The resurgence of right-wing governments in South Korea and Japan at a time of rising fears about China seems connected to the US’s Rebalance Towards Asia and attempts to step up actions to check growing Chinese power, as indicative of broader trends in regional politics. The past year of youth-led protests in Taiwan, Hong Kong, and Japan are arguably direct or indirect results of responses to China by national governments.

The Korean Confederation of Trade Unions (KCTU), which has had a leading role in demonstrations thus far, has called for a general strike on December 16th. But between mid-November protests and present protests, we do see a decline in numbers, at least as far as we can gather from the numbers reported on in international reporting. Present protests appear to be largely labor-led, a testament to the relatively strong position of labor in South Korea relative to other East Asian counties as Taiwan or Japan. The labor-led nature of protests may also be why the central issue of present protests is about the breakdown of stable employment, but mid-November protests seem to have focused more on textbook revisions.

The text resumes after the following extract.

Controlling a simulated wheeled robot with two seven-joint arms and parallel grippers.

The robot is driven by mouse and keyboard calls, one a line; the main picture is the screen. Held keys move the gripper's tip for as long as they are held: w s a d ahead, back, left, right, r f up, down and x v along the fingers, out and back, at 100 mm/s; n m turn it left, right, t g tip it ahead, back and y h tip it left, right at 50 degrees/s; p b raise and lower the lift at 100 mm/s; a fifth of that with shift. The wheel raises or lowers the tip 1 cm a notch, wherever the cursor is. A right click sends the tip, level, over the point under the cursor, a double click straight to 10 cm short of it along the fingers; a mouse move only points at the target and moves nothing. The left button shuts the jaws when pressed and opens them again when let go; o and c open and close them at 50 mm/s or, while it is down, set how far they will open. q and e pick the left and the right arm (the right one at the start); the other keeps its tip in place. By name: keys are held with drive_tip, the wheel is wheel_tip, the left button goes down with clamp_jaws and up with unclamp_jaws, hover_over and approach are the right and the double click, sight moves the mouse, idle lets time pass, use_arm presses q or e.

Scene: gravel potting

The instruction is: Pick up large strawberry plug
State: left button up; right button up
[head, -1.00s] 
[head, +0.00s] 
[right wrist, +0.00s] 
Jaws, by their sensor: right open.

It may be that the Park government is generally hoping to wait this one out, until exhaustion sets in and resistance dies out.

As with demonstrations this past year in Taiwan, Hong Kong, Japan, and South Korea, there have been few who have attempted to understand to protests within a shared framework. The issue of textbook revisions as an issue which led to substantial protest as the spark of Hong Kong’s Umbrella Movement and the Ministry of Education occupation which took place in Taiwan in August. But now with South Korea, we also see where authoritarian governments attempt to ideologically indoctrinate the young.

There is also the economic element of that within all these locations, we see growing economic inequality and the breakdown or elimination of traditional job securities in the name of neoliberal cost-cutting. However, although we see declarations of solidarity from Taiwan, Japan, or elsewhere, it remains to be seen what would be needed to develop the kind of transnational organization that address the resurgence of authoritarian governments or neoliberal economic conditions as a problem regional and global in scope.